— Exercise prompt —
Each line of the listing that contains the word "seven" is to be copied.

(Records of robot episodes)
______

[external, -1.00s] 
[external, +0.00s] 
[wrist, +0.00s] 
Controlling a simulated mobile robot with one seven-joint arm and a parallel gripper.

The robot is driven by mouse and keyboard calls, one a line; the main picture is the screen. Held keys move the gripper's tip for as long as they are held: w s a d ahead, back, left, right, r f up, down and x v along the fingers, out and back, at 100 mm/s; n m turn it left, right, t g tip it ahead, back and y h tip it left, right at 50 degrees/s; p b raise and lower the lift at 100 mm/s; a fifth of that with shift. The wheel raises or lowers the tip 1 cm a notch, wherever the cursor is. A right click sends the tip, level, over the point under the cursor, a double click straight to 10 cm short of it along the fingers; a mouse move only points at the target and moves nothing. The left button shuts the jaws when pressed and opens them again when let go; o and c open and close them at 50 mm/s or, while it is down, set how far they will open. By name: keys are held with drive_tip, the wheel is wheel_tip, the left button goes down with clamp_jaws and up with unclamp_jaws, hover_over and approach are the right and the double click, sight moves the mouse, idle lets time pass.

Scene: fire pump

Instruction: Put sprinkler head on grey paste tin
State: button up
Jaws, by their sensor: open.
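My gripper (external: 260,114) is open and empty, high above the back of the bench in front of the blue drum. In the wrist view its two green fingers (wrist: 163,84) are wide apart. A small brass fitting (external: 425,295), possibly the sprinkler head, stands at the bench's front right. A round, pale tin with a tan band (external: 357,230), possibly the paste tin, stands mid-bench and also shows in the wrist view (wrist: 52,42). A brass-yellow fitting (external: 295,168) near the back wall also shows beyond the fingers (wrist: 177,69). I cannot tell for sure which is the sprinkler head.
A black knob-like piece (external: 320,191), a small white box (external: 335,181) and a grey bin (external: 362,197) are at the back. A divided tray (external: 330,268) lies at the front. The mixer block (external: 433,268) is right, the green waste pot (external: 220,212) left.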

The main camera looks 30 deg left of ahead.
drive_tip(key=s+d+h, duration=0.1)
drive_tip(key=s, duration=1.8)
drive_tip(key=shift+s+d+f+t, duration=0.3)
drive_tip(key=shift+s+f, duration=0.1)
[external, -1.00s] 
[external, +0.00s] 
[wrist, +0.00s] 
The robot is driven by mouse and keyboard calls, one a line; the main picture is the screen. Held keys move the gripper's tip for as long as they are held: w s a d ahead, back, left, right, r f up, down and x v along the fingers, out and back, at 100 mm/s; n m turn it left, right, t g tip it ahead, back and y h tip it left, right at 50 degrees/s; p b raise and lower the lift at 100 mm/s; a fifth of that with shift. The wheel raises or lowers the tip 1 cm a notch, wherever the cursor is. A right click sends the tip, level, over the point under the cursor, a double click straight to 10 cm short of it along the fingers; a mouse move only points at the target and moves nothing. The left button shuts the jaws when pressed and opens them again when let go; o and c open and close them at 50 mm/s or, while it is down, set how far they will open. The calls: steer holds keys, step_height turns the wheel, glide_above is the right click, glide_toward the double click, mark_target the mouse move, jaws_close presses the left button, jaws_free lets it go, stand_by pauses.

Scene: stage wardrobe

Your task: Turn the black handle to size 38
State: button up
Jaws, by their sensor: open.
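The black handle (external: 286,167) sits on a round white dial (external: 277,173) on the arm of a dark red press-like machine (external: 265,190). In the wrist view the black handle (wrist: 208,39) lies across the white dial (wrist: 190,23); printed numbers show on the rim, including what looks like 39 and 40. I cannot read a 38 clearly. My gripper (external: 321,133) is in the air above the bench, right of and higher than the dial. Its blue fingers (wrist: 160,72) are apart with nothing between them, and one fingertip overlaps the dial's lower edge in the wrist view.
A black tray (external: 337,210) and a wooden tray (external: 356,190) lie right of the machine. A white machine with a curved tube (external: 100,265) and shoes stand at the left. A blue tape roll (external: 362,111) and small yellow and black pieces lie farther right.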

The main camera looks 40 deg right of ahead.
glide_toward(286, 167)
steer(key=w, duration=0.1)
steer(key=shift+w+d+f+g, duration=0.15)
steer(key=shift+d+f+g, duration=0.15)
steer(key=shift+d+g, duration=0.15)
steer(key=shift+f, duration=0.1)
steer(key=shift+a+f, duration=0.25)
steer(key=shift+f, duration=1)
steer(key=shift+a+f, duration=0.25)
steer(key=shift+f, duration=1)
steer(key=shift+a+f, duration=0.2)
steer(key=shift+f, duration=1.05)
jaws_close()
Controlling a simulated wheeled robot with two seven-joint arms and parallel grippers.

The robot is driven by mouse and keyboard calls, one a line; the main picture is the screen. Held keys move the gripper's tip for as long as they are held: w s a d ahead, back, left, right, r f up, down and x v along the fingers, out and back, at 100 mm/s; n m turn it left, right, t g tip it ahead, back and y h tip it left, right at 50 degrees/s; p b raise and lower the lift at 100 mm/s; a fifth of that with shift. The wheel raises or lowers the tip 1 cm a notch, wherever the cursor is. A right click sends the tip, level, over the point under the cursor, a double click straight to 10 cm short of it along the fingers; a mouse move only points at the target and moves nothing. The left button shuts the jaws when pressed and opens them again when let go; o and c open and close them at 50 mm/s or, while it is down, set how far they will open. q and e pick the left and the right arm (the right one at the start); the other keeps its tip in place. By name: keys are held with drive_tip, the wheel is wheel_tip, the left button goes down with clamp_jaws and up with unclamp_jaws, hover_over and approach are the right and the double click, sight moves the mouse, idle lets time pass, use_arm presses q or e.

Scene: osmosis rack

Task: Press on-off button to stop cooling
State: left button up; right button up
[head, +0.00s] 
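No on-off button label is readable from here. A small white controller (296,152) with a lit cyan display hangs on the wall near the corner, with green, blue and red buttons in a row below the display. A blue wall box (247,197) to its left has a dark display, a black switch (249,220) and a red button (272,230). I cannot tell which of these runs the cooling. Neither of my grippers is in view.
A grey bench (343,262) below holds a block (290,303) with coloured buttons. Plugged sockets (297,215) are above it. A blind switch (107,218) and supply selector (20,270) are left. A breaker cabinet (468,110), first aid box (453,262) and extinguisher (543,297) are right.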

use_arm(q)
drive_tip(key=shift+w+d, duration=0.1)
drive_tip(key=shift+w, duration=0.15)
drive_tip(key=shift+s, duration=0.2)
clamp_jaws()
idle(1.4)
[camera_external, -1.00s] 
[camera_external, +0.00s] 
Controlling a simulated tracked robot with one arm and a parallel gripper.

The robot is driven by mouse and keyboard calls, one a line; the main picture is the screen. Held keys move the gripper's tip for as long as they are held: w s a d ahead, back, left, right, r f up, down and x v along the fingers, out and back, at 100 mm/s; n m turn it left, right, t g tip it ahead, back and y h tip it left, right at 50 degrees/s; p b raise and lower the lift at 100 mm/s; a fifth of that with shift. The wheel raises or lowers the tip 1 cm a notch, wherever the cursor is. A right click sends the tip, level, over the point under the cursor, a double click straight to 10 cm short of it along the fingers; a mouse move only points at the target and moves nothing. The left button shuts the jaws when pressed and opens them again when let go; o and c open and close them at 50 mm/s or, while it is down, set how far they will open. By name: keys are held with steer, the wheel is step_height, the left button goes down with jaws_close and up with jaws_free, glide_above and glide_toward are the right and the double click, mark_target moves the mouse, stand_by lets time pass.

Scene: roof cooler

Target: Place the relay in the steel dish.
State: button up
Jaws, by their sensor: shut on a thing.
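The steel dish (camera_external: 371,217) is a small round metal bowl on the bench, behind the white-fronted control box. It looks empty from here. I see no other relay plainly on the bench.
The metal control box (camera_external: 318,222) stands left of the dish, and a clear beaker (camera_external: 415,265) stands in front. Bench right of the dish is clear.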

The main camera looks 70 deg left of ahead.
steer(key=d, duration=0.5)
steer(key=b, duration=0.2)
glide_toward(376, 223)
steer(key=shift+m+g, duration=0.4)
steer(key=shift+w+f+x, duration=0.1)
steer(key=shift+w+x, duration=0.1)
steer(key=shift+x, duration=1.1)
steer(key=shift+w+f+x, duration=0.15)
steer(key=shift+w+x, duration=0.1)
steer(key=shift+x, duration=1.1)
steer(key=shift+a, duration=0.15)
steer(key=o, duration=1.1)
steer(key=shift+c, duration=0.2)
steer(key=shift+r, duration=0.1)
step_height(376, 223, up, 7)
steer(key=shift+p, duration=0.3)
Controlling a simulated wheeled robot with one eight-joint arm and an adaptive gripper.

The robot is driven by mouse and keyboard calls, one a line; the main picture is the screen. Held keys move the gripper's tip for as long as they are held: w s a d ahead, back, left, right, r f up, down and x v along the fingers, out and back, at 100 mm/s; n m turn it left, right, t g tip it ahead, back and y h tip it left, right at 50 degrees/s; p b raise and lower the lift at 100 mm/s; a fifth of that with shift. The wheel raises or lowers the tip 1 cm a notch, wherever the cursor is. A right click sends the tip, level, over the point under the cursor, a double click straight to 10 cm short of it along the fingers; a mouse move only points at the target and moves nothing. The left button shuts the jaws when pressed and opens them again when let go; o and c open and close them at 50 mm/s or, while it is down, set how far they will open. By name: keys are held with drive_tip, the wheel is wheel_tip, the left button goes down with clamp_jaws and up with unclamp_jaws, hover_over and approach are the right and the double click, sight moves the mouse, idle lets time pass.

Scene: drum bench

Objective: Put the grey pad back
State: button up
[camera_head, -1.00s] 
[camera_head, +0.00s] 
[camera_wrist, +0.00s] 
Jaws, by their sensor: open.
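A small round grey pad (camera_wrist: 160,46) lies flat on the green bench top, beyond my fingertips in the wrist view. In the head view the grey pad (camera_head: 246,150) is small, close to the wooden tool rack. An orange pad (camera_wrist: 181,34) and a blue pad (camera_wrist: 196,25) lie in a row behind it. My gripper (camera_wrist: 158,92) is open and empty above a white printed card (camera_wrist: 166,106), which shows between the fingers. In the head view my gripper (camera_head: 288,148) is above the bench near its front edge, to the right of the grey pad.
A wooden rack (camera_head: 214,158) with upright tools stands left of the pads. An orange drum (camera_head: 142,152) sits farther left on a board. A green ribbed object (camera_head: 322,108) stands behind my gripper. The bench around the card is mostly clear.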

______

— The response —
Controlling a simulated mobile robot with one seven-joint arm and a parallel gripper.
Controlling a simulated wheeled robot with two seven-joint arms and parallel grippers.

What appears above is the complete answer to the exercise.